* begin *

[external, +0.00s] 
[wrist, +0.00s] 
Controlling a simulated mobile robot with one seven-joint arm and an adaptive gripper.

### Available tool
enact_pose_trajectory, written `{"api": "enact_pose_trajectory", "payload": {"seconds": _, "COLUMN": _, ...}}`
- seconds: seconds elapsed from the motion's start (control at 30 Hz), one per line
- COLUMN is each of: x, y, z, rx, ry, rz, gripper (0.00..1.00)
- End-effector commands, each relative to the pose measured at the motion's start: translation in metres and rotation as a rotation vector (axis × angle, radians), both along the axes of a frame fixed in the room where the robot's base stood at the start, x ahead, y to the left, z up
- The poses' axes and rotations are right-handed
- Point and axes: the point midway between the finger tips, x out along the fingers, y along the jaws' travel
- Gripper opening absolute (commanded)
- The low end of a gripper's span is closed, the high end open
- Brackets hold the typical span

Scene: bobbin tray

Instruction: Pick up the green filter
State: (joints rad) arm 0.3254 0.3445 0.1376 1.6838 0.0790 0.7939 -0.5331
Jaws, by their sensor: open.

* end *

Return the line that contains "Scene: bobbin tray" and all lines after it, verbatim, and nothing else.

Scene: bobbin tray

Instruction: Pick up the green filter
State: (joints rad) arm 0.3254 0.3445 0.1376 1.6838 0.0790 0.7939 -0.5331
Jaws, by their sensor: open.

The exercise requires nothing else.